→ **OBJECTIVE**: For this exercise, repeat all of the material verbatim apart from its images.

→ **PROVIDED DATA**:
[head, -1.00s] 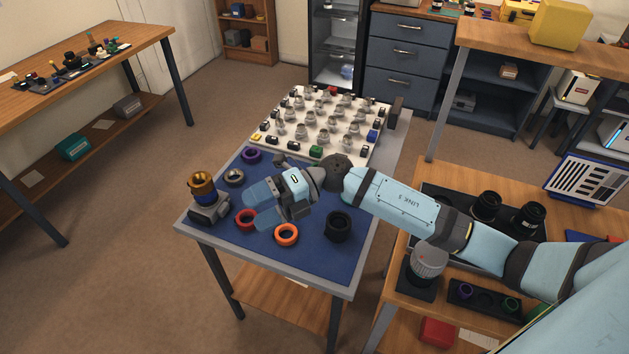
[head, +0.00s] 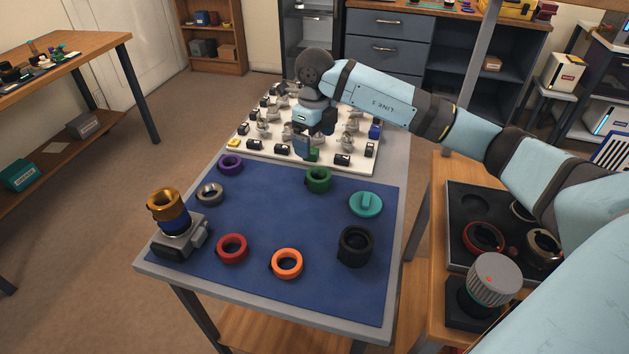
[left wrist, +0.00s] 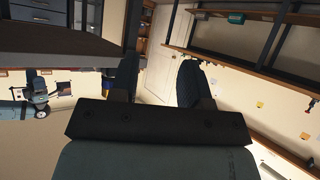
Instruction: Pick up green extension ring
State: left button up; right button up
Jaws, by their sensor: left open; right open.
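The green extension ring (head: 318,180) lies on the blue mat (head: 295,215), near the mat's far edge beside the white board. My right gripper (head: 306,148) is over the near part of that board, pointing down, just beyond and slightly left of the green ring. Its jaws are open and it appears apart from the ring. My left gripper is not in the head view. In the left wrist view my left gripper (left wrist: 155,80) has its two dark fingers apart, with nothing between them.
Around the mat are a purple ring (head: 231,165), a silver ring (head: 210,194), a red ring (head: 232,248), an orange ring (head: 287,263), a black ring (head: 355,247), a teal disc (head: 366,204) and a camera with gold-topped barrel (head: 181,238). The white board (head: 353,162) holds several small parts.

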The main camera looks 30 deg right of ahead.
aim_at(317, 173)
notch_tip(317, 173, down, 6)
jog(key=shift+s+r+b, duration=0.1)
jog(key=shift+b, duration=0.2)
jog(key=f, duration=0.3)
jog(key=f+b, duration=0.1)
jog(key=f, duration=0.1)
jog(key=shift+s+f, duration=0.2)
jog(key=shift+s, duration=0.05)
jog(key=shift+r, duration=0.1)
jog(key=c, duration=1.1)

→ **OUTPUT OF THE TASK**:
[head, -1.00s] 
[head, +0.00s] 
[left wrist, +0.00s] 
Instruction: Pick up green extension ring
State: left button up; right button up
Jaws, by their sensor: left open; right open.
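The green extension ring (head: 318,180) lies on the blue mat (head: 295,215), near the mat's far edge beside the white board. My right gripper (head: 306,148) is over the near part of that board, pointing down, just beyond and slightly left of the green ring. Its jaws are open and it appears apart from the ring. My left gripper is not in the head view. In the left wrist view my left gripper (left wrist: 155,80) has its two dark fingers apart, with nothing between them.
Around the mat are a purple ring (head: 231,165), a silver ring (head: 210,194), a red ring (head: 232,248), an orange ring (head: 287,263), a black ring (head: 355,247), a teal disc (head: 366,204) and a camera with gold-topped barrel (head: 181,238). The white board (head: 353,162) holds several small parts.

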The main camera looks 30 deg right of ahead.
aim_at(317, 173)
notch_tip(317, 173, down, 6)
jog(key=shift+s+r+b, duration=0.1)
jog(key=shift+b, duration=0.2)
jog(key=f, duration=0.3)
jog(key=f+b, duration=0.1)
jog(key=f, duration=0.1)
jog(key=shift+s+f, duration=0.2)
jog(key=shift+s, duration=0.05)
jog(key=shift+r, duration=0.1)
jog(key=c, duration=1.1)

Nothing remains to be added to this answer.